- _PROVIDED INFORMATION_:

###

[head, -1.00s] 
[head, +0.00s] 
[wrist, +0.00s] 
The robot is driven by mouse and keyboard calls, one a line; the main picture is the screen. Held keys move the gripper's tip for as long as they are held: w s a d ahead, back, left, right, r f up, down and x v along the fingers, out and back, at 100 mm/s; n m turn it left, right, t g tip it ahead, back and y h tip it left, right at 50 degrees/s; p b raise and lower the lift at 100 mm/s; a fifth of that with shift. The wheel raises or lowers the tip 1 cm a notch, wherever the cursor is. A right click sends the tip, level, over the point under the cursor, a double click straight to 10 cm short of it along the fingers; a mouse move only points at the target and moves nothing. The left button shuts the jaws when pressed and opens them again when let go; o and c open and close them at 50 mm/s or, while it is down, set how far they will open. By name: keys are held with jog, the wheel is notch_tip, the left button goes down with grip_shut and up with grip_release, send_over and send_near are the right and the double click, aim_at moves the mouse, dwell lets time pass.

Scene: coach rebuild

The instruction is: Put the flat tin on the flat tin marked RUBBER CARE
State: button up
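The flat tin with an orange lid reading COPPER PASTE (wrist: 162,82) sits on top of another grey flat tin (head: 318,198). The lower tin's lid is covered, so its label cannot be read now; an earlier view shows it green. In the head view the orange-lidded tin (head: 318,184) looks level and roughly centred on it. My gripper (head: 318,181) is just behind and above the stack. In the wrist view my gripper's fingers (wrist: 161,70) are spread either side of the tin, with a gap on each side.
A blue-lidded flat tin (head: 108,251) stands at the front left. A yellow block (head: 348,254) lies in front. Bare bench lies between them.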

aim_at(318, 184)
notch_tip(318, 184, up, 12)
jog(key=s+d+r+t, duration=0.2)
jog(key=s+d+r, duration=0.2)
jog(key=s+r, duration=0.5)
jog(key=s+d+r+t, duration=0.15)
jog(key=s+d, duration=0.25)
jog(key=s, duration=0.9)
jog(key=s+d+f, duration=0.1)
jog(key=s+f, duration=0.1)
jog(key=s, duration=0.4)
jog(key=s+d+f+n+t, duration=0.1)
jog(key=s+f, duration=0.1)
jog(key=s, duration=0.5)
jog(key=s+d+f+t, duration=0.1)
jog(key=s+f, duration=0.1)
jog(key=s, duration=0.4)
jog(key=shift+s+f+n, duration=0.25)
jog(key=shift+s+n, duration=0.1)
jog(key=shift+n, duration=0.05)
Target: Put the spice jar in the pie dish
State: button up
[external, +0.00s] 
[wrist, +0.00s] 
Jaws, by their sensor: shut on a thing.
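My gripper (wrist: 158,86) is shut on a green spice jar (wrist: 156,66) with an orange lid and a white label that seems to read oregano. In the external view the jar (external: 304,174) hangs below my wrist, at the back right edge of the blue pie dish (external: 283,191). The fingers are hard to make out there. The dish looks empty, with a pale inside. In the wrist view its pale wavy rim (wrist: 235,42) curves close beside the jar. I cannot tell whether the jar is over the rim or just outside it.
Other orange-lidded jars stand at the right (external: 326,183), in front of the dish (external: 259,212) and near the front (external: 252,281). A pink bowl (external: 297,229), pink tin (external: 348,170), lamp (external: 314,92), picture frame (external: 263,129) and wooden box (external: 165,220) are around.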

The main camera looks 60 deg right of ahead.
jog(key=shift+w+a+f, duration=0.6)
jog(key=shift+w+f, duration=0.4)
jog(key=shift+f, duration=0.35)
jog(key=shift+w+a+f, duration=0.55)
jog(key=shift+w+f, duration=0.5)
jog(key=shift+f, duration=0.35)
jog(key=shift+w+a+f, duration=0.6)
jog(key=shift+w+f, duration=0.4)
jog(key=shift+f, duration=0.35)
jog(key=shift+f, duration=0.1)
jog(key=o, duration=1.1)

###

Reproduce every entry shown above, precisely as it stands.

[head, -1.00s] 
[head, +0.00s] 
[wrist, +0.00s] 
The robot is driven by mouse and keyboard calls, one a line; the main picture is the screen. Held keys move the gripper's tip for as long as they are held: w s a d ahead, back, left, right, r f up, down and x v along the fingers, out and back, at 100 mm/s; n m turn it left, right, t g tip it ahead, back and y h tip it left, right at 50 degrees/s; p b raise and lower the lift at 100 mm/s; a fifth of that with shift. The wheel raises or lowers the tip 1 cm a notch, wherever the cursor is. A right click sends the tip, level, over the point under the cursor, a double click straight to 10 cm short of it along the fingers; a mouse move only points at the target and moves nothing. The left button shuts the jaws when pressed and opens them again when let go; o and c open and close them at 50 mm/s or, while it is down, set how far they will open. By name: keys are held with jog, the wheel is notch_tip, the left button goes down with grip_shut and up with grip_release, send_over and send_near are the right and the double click, aim_at moves the mouse, dwell lets time pass.

Scene: coach rebuild

The instruction is: Put the flat tin on the flat tin marked RUBBER CARE
State: button up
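The flat tin with an orange lid reading COPPER PASTE (wrist: 162,82) sits on top of another grey flat tin (head: 318,198). The lower tin's lid is covered, so its label cannot be read now; an earlier view shows it green. In the head view the orange-lidded tin (head: 318,184) looks level and roughly centred on it. My gripper (head: 318,181) is just behind and above the stack. In the wrist view my gripper's fingers (wrist: 161,70) are spread either side of the tin, with a gap on each side.
A blue-lidded flat tin (head: 108,251) stands at the front left. A yellow block (head: 348,254) lies in front. Bare bench lies between them.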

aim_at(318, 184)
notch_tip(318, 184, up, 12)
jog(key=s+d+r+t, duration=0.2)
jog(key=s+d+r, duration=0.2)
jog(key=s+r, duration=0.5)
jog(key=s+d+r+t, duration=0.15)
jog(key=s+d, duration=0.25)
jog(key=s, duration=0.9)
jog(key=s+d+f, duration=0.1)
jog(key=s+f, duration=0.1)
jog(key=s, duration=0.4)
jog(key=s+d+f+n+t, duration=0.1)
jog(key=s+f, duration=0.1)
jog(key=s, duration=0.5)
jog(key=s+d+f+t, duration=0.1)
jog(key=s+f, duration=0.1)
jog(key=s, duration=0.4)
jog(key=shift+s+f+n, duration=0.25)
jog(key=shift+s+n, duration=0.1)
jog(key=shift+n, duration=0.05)
Target: Put the spice jar in the pie dish
State: button up
[external, +0.00s] 
[wrist, +0.00s] 
Jaws, by their sensor: shut on a thing.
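My gripper (wrist: 158,86) is shut on a green spice jar (wrist: 156,66) with an orange lid and a white label that seems to read oregano. In the external view the jar (external: 304,174) hangs below my wrist, at the back right edge of the blue pie dish (external: 283,191). The fingers are hard to make out there. The dish looks empty, with a pale inside. In the wrist view its pale wavy rim (wrist: 235,42) curves close beside the jar. I cannot tell whether the jar is over the rim or just outside it.
Other orange-lidded jars stand at the right (external: 326,183), in front of the dish (external: 259,212) and near the front (external: 252,281). A pink bowl (external: 297,229), pink tin (external: 348,170), lamp (external: 314,92), picture frame (external: 263,129) and wooden box (external: 165,220) are around.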

The main camera looks 60 deg right of ahead.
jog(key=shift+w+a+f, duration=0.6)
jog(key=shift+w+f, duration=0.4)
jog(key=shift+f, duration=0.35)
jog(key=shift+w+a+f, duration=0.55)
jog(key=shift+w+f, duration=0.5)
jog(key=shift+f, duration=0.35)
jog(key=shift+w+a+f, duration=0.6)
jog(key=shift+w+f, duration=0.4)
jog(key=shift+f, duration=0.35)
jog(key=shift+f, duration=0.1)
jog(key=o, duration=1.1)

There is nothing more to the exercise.